Sermon John 17:1-11 “A Prayer for the Ages” June 1, 2014

       With his departure imminent, Christ completes his words of instruction to his disciples and begins to pray for their welfare and safety. I often remember a particular occasion when my oldest son David was just a little boy. His father and I had planned a weekend away and I asked if one of our friends would baby-sit for our sons. Carol was very happy to do this favor for us.

When we returned, Carol reported on our first night away from our sons, David and his younger brother Kevin. She shared with us how uneasy David was in our absence and how she tried to help him talk about his fears.  It hadn’t gone well. By the time Carol realized David was distressed, he was very upset. His eyes were wet and red from crying and all he could say to her query, “David, what’s the matter?” was he was sad. He couldn’t give his sadness a name or a reason, but Carol thought she knew. Carol had three little children of her own and she certainly thought she knew why a little boy of 7 might be sad when his parents went away, so she waited a bit to ask the question again. This time David had an answer.  His response to her question was “I’m homesick.” Well that would have made sense if David was at Carol’s house but actually, he was in his own bed, in his own room, in his own home. Non-plussed by the answer, Carol suggested praying to God to which David responded, “Will it help?”

Well, yes, it helps but like my son David, we often wonder, “Does it help?” For the disciples they couldn’t imagine their world without Christ in it. There might be some comfort in knowing Christ’s intent to provide them with an advocate, but who or what this advocate might be, the disciples would be highly unclear on that point. This was new and things that feel new can often make us feel uneasy, restless, sad, unattached to something familiar. Perhaps we would also feel homeless, without an anchor …something comforting to hold on to.

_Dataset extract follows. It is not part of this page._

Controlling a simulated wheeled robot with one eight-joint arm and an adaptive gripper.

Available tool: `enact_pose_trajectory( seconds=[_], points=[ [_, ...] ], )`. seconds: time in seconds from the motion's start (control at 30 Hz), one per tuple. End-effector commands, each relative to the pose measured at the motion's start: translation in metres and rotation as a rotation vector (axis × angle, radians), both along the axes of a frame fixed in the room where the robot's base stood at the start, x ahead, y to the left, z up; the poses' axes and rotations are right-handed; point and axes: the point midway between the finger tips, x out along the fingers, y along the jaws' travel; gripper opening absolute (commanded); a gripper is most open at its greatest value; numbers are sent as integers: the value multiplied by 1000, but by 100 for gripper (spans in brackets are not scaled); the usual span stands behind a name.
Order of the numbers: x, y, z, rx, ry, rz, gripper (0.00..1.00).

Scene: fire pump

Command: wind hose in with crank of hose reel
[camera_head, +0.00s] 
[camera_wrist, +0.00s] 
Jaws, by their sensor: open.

But, reading through this passage, I realized something new here. Christ would also be experiencing a different future, one in which his disciples, these friends of his would not be with him in the challenges that lay ahead. Christ was not just preparing the disciples for his absence; he was also preparing himself for a world without the day to day human contacts, which had sustained his work and his existence on earth. Though the disciples were always God’s first, Christ was symbolically placing them back in the hands of their maker and releasing them for the work ahead. It is what we do with our children. They belong to us in part but they are always, first and foremost, God’s creatures…God’s beloved children. We do have to release them to the work God has called them to do.

I was listening to NPR on my car radio the other day. The program was centered on Millennium nuns, young women choosing to enter a religious vocation in an age when such vocations are dwindling. The interviewer wanted to know why these young women felt a call to serve in this way. One of the women responded that her call comes after a period of discernment. She did not make this choice in a vacuum.  Another admitted that her process of discernment took place without informing her parents of her thinking. When asked why she hadn’t shared her thoughts with her parents, the young woman admitted that she avoided having such a conversation largely because she knew her parents might raise objections. She wanted to be free to think through her choices without the possibility of her parents exerting negative thoughts and influence.

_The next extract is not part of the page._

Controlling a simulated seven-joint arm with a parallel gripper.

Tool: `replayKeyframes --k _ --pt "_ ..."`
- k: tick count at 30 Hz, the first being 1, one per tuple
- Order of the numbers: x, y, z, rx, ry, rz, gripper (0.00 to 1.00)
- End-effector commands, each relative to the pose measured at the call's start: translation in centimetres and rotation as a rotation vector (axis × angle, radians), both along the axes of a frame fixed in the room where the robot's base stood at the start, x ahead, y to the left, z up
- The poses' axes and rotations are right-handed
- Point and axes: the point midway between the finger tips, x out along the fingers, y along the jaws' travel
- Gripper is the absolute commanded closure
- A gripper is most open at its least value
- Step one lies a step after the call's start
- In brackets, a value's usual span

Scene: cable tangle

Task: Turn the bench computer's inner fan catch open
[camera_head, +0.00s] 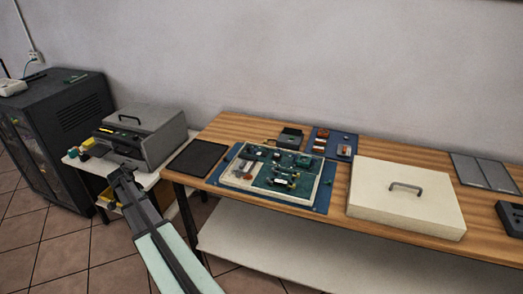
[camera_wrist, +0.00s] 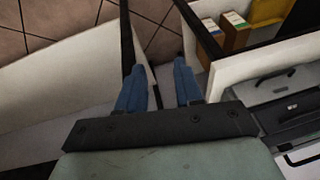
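The open bench computer (camera_head: 240,184) lies on a blue mat on the wooden bench, its green boards and small parts showing. The inner fan catch is too small to make out in the head view. My gripper (camera_head: 121,174) is left of the bench, near the grey box with a handle, well apart from the computer. In the wrist view its two blue fingers (camera_wrist: 158,75) stand apart with nothing between them, so it is open and empty. The computer is not in the wrist view.
A cream cover (camera_head: 405,210) with a handle lies right of the computer. A black pad (camera_head: 197,158) lies to its left. A grey box (camera_head: 145,130) stands on a white side table, with a dark cabinet (camera_head: 60,140) beyond. A floor gap separates side table and bench.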

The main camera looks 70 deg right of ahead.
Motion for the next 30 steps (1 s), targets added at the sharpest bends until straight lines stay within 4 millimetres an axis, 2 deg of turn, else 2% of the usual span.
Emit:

As Christ speaks to God in prayer, we can hear his acceptance of what he was about to lose. “I have made your name known to those whom you gave me from the world. They are yours, and you gave them to me, and they have kept your word. Now they know that everything you have given me is from you; for the words that you gave to me I have given to them, and they have received them and know in truth that I came from you; and they believed that you sent me.” In some ways, it all sounds quite complex and confusing but what we really hear is a prayer based in need, one borne out of a realization that the time is now. Things would change and needed to do so even though loss was a part of the equation. The Cross was close and Christ’s departure was near.

But Christ held to the assurance he had received of God’s unending love and he would leave his disciples with this same knowledge. ..they too were loved. They’d been given a task and, with the added help of the Advocate, the Holy Spirit, they would receive the needed gifts to complete their work too…just as Christ had done among them, they now would follow in his lead, sharing his word, praying for one another, speaking truth in a confused world and bringing the gospel to all who would hear it.

Time has passed and now, we are the disciples for whom Christ prays. We are the ones with a message to share. We are the ones who know Jesus and live Jesus in our words and our actions. We are the ones who have been blessed with the spirit of God, our advocate on earth. Our God has prepared us for whatever lies ahead and has lovingly paved the way for us to be about the work of spreading the Good News of God’s love in Christ. We often wonder if praying helps…. “Will it help?”, we ask. The answer to that question was asked and answered ages ago but remains as true today as it was true then. Christ stated it so clearly as he prayed to his and our Holy God. “All mine are yours and yours are mine; and I have been glorified in them. And, now I am no longer in the world, but they are in the world, and I am coming to you. Holy Father, protect them in your name that you have given me, so that they may be one, as we are one.” And so it is-a prayer for the ages; and so it shall be, now and always. Amen.